- _EXTRACTED DATA_:
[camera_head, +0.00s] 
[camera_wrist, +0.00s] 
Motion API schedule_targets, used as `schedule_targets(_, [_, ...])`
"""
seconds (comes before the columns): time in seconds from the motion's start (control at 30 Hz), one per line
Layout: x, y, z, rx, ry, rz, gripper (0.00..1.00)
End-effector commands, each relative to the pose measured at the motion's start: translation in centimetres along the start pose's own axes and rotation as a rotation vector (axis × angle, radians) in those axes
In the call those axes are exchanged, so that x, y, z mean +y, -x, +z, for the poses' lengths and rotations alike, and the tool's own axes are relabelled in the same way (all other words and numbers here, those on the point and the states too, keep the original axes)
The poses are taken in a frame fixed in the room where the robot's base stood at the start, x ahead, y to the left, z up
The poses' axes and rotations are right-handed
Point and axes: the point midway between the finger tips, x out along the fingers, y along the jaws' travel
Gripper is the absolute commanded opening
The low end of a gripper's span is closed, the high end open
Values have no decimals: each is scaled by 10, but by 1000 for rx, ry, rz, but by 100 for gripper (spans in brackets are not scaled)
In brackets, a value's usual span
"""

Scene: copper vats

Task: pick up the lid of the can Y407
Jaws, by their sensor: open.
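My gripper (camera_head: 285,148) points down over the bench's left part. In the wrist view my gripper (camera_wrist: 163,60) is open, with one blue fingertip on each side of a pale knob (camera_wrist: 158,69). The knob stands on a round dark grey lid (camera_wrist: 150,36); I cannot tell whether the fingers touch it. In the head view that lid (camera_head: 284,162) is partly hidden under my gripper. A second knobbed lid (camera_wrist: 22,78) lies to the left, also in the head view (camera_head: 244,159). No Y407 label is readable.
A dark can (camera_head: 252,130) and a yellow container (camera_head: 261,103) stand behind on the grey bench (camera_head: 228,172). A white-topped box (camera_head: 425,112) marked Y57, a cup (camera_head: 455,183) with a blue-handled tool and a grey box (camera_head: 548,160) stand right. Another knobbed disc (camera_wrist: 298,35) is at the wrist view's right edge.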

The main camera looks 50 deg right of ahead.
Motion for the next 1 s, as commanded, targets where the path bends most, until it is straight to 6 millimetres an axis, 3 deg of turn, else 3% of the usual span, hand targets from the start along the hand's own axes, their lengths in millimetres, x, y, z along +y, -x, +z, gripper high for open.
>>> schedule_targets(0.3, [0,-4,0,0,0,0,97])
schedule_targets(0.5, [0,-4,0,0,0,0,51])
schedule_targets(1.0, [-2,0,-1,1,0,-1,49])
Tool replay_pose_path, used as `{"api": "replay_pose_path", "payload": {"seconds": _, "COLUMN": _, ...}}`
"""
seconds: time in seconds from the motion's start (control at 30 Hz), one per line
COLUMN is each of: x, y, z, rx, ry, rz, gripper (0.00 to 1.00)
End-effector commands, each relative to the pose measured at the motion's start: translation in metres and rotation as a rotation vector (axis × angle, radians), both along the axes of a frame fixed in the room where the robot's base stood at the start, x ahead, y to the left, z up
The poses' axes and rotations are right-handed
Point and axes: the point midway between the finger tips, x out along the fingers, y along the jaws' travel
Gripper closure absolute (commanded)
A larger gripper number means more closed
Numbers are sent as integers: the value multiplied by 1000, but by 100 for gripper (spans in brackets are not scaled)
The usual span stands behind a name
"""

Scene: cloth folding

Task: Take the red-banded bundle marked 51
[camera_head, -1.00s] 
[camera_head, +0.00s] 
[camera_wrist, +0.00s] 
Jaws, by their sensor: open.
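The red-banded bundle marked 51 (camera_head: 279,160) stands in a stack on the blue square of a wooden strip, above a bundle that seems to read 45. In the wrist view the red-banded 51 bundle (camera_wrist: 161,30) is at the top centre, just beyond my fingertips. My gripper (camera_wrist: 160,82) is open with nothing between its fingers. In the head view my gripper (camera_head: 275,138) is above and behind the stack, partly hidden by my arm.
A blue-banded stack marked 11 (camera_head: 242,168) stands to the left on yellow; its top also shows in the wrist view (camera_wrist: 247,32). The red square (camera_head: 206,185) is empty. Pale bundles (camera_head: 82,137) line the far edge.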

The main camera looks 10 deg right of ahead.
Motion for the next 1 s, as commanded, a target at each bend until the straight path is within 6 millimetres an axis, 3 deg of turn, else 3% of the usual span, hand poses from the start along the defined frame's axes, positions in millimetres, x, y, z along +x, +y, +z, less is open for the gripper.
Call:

- _TASK TO CARRY OUT_: Copy the data above in full, character for character.

- _RESULT FOR THIS TASK_:
[camera_head, +0.00s] 
[camera_wrist, +0.00s] 
Motion API schedule_targets, used as `schedule_targets(_, [_, ...])`
"""
seconds (comes before the columns): time in seconds from the motion's start (control at 30 Hz), one per line
Layout: x, y, z, rx, ry, rz, gripper (0.00..1.00)
End-effector commands, each relative to the pose measured at the motion's start: translation in centimetres along the start pose's own axes and rotation as a rotation vector (axis × angle, radians) in those axes
In the call those axes are exchanged, so that x, y, z mean +y, -x, +z, for the poses' lengths and rotations alike, and the tool's own axes are relabelled in the same way (all other words and numbers here, those on the point and the states too, keep the original axes)
The poses are taken in a frame fixed in the room where the robot's base stood at the start, x ahead, y to the left, z up
The poses' axes and rotations are right-handed
Point and axes: the point midway between the finger tips, x out along the fingers, y along the jaws' travel
Gripper is the absolute commanded opening
The low end of a gripper's span is closed, the high end open
Values have no decimals: each is scaled by 10, but by 1000 for rx, ry, rz, but by 100 for gripper (spans in brackets are not scaled)
In brackets, a value's usual span
"""

Scene: copper vats

Task: pick up the lid of the can Y407
Jaws, by their sensor: open.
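My gripper (camera_head: 285,148) points down over the bench's left part. In the wrist view my gripper (camera_wrist: 163,60) is open, with one blue fingertip on each side of a pale knob (camera_wrist: 158,69). The knob stands on a round dark grey lid (camera_wrist: 150,36); I cannot tell whether the fingers touch it. In the head view that lid (camera_head: 284,162) is partly hidden under my gripper. A second knobbed lid (camera_wrist: 22,78) lies to the left, also in the head view (camera_head: 244,159). No Y407 label is readable.
A dark can (camera_head: 252,130) and a yellow container (camera_head: 261,103) stand behind on the grey bench (camera_head: 228,172). A white-topped box (camera_head: 425,112) marked Y57, a cup (camera_head: 455,183) with a blue-handled tool and a grey box (camera_head: 548,160) stand right. Another knobbed disc (camera_wrist: 298,35) is at the wrist view's right edge.

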The main camera looks 50 deg right of ahead.
Motion for the next 1 s, as commanded, targets where the path bends most, until it is straight to 6 millimetres an axis, 3 deg of turn, else 3% of the usual span, hand targets from the start along the hand's own axes, their lengths in millimetres, x, y, z along +y, -x, +z, gripper high for open.
>>> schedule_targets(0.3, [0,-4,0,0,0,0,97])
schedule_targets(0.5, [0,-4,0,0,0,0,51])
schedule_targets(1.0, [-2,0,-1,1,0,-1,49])
Tool replay_pose_path, used as `{"api": "replay_pose_path", "payload": {"seconds": _, "COLUMN": _, ...}}`
"""
seconds: time in seconds from the motion's start (control at 30 Hz), one per line
COLUMN is each of: x, y, z, rx, ry, rz, gripper (0.00 to 1.00)
End-effector commands, each relative to the pose measured at the motion's start: translation in metres and rotation as a rotation vector (axis × angle, radians), both along the axes of a frame fixed in the room where the robot's base stood at the start, x ahead, y to the left, z up
The poses' axes and rotations are right-handed
Point and axes: the point midway between the finger tips, x out along the fingers, y along the jaws' travel
Gripper closure absolute (commanded)
A larger gripper number means more closed
Numbers are sent as integers: the value multiplied by 1000, but by 100 for gripper (spans in brackets are not scaled)
The usual span stands behind a name
"""

Scene: cloth folding

Task: Take the red-banded bundle marked 51
[camera_head, -1.00s] 
[camera_head, +0.00s] 
[camera_wrist, +0.00s] 
Jaws, by their sensor: open.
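The red-banded bundle marked 51 (camera_head: 279,160) stands in a stack on the blue square of a wooden strip, above a bundle that seems to read 45. In the wrist view the red-banded 51 bundle (camera_wrist: 161,30) is at the top centre, just beyond my fingertips. My gripper (camera_wrist: 160,82) is open with nothing between its fingers. In the head view my gripper (camera_head: 275,138) is above and behind the stack, partly hidden by my arm.
A blue-banded stack marked 11 (camera_head: 242,168) stands to the left on yellow; its top also shows in the wrist view (camera_wrist: 247,32). The red square (camera_head: 206,185) is empty. Pale bundles (camera_head: 82,137) line the far edge.

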The main camera looks 10 deg right of ahead.
Motion for the next 1 s, as commanded, a target at each bend until the straight path is within 6 millimetres an axis, 3 deg of turn, else 3% of the usual span, hand poses from the start along the defined frame's axes, positions in millimetres, x, y, z along +x, +y, +z, less is open for the gripper.
Call:

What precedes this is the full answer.